Task goal = Please print the lines between the one with "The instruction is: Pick" and the one with "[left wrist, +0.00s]", both ends included, exactly as written, with no pictures.
** START OF Exercise data **
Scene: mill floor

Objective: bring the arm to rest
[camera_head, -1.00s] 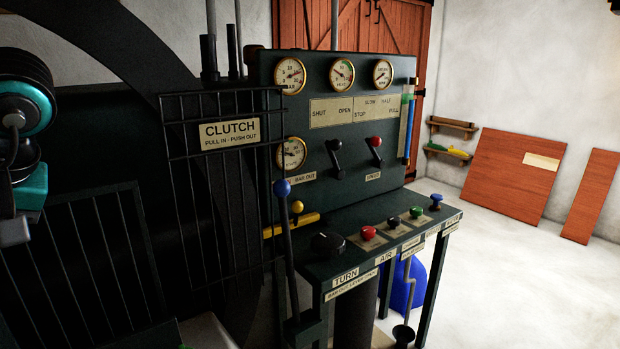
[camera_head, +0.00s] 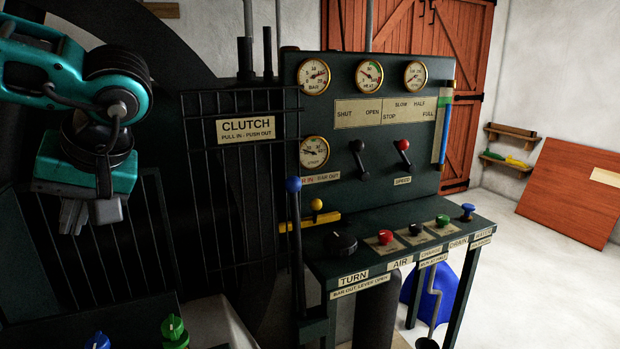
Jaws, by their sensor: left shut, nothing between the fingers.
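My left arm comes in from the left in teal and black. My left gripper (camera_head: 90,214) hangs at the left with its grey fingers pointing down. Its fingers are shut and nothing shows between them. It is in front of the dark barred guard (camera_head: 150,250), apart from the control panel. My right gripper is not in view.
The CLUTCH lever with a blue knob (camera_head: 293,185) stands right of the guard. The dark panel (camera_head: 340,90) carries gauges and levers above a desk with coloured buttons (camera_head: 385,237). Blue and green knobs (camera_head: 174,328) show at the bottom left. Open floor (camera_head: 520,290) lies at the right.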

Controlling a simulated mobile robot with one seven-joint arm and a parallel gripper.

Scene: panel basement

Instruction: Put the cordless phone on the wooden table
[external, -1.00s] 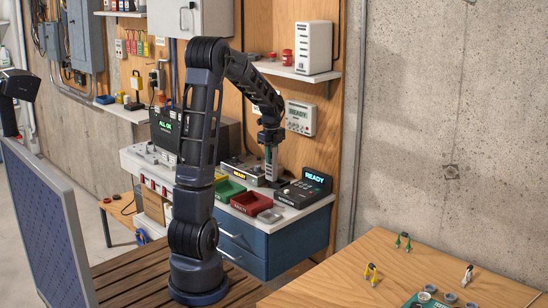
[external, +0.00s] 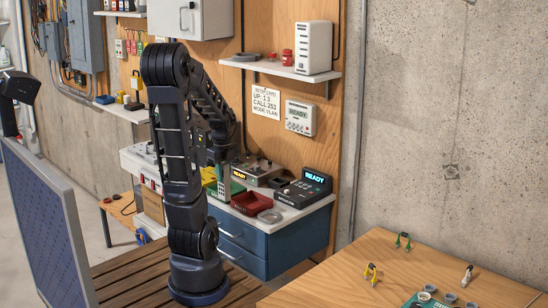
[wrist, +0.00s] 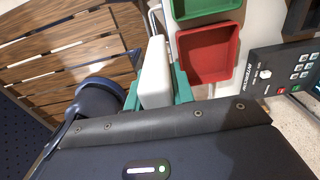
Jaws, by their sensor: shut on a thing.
** END OF Exercise data **
** START OF Exercise data **
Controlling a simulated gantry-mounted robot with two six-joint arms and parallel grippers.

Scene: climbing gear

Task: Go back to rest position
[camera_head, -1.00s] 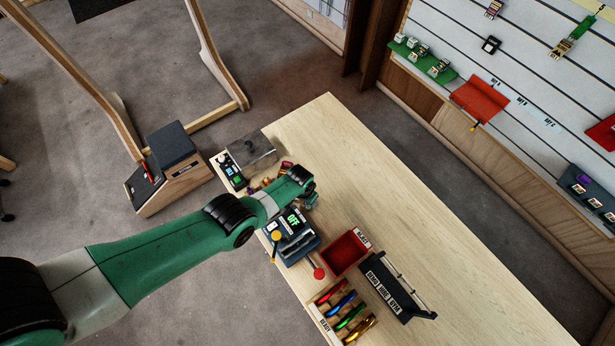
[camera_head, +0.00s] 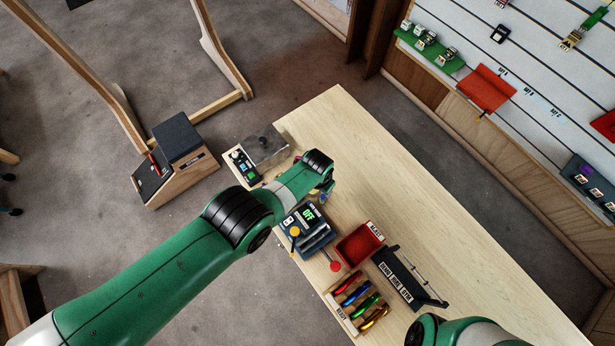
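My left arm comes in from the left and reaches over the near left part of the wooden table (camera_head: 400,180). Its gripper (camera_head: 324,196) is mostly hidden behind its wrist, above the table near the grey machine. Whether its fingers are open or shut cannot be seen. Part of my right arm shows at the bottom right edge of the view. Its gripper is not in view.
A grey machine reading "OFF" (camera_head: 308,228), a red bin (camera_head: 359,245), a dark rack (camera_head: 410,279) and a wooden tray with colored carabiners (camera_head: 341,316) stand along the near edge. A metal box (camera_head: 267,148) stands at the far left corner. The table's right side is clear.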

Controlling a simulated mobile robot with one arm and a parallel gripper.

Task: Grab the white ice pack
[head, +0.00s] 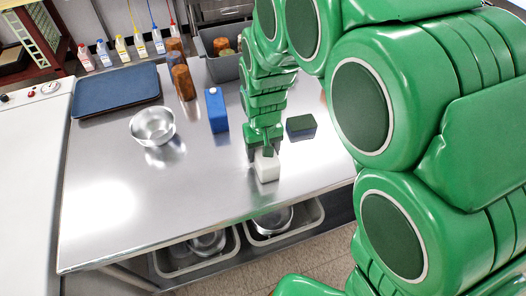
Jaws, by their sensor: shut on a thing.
** END OF Exercise data **
** START OF Exercise data **
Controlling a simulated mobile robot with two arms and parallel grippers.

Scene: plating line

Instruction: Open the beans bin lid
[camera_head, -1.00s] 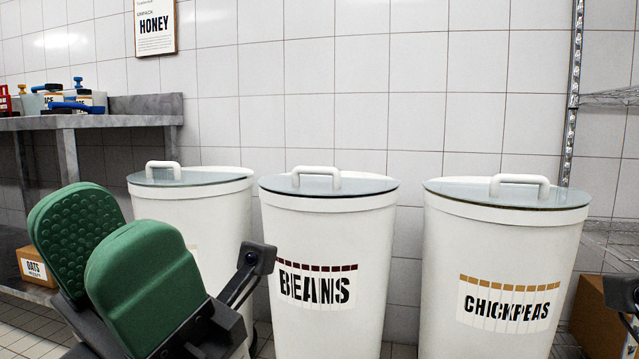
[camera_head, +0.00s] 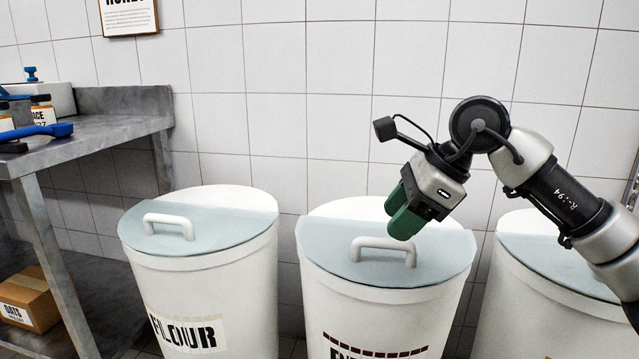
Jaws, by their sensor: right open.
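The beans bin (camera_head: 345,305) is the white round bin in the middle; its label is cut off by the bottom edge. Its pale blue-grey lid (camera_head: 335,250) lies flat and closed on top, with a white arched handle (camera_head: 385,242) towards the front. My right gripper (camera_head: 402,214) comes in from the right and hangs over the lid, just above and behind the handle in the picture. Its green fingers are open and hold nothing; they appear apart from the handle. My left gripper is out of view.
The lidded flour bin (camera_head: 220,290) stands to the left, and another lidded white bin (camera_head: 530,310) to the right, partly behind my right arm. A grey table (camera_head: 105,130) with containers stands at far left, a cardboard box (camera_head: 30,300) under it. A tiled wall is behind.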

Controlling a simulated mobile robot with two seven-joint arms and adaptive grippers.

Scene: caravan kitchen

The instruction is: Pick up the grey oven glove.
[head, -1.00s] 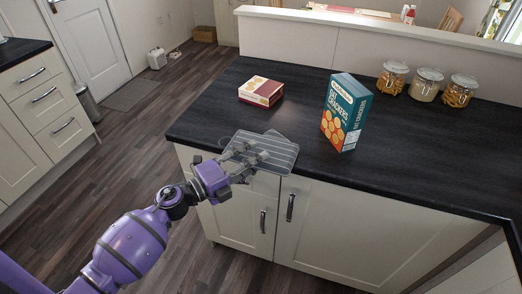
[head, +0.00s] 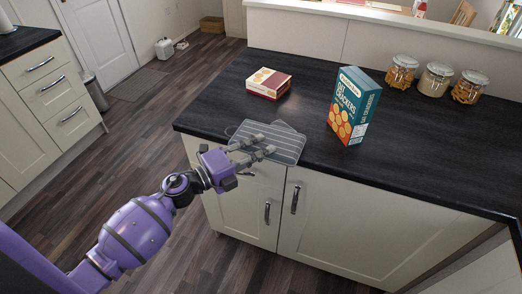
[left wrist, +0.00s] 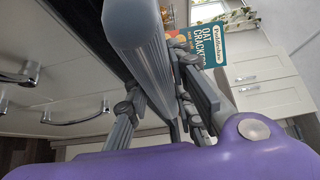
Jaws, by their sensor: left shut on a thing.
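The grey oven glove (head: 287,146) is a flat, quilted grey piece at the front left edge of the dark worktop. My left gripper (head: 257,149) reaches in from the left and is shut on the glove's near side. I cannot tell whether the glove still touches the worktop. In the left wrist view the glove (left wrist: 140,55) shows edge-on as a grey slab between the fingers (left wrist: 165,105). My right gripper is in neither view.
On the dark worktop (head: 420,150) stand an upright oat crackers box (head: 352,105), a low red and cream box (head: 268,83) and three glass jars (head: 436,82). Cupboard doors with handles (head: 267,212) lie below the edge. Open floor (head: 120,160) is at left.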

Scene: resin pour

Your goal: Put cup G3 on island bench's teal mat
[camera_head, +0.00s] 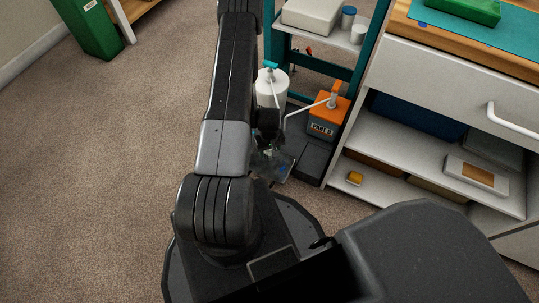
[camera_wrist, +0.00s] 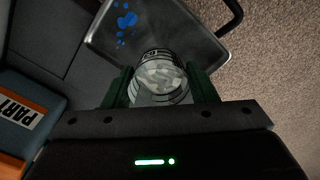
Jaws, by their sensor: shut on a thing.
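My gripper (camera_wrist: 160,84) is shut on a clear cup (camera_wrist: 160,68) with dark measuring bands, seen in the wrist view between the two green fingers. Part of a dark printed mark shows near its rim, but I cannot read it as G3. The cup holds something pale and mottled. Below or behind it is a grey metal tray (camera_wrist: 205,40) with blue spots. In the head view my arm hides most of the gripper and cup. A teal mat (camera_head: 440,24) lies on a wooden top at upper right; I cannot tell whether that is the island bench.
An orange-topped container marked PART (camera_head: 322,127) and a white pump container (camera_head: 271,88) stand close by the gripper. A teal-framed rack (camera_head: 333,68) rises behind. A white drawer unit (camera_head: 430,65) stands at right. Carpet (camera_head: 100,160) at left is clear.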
** END OF Exercise data **
Expected answer =
The instruction is: Pick up the grey oven glove.
[head, -1.00s] 
[head, +0.00s] 
[left wrist, +0.00s] 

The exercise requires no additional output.